* [DIRECTIONS] Wherever the word "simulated" appears in a line, extract that line.

[Records contained in a dataset]

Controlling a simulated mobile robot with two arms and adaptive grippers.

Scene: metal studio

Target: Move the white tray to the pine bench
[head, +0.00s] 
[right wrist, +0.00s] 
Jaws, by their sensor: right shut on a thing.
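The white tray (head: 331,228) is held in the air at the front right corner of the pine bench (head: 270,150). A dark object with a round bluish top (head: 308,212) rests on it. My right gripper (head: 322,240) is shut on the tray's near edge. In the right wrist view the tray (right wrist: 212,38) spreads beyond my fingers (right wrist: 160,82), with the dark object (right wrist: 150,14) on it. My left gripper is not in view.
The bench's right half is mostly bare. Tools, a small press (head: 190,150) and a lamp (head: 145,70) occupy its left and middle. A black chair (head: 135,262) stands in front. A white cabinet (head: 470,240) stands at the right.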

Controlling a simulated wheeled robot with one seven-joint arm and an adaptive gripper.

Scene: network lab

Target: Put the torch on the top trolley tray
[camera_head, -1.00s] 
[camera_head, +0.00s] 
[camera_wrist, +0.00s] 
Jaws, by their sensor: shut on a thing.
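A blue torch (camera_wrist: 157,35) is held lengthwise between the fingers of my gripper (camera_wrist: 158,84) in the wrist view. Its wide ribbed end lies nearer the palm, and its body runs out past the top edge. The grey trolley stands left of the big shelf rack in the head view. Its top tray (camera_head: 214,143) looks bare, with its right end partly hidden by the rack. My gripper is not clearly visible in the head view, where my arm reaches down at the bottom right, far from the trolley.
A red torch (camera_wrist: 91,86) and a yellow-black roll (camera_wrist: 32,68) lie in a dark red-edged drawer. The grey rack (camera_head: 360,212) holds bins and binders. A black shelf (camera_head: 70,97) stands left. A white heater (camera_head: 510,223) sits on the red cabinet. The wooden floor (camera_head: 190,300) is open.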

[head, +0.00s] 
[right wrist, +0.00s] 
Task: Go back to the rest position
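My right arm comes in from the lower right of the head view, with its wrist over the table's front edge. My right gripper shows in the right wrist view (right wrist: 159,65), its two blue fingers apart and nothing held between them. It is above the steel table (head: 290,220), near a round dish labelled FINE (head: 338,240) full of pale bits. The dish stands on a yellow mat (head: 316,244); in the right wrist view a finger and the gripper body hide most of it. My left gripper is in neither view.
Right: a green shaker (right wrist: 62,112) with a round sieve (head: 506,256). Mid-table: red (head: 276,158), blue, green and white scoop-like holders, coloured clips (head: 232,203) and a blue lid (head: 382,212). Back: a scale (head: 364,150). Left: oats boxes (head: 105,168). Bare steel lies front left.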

* [SOLUTION]
Controlling a simulated mobile robot with two arms and adaptive grippers.
Controlling a simulated wheeled robot with one seven-joint arm and an adaptive gripper.

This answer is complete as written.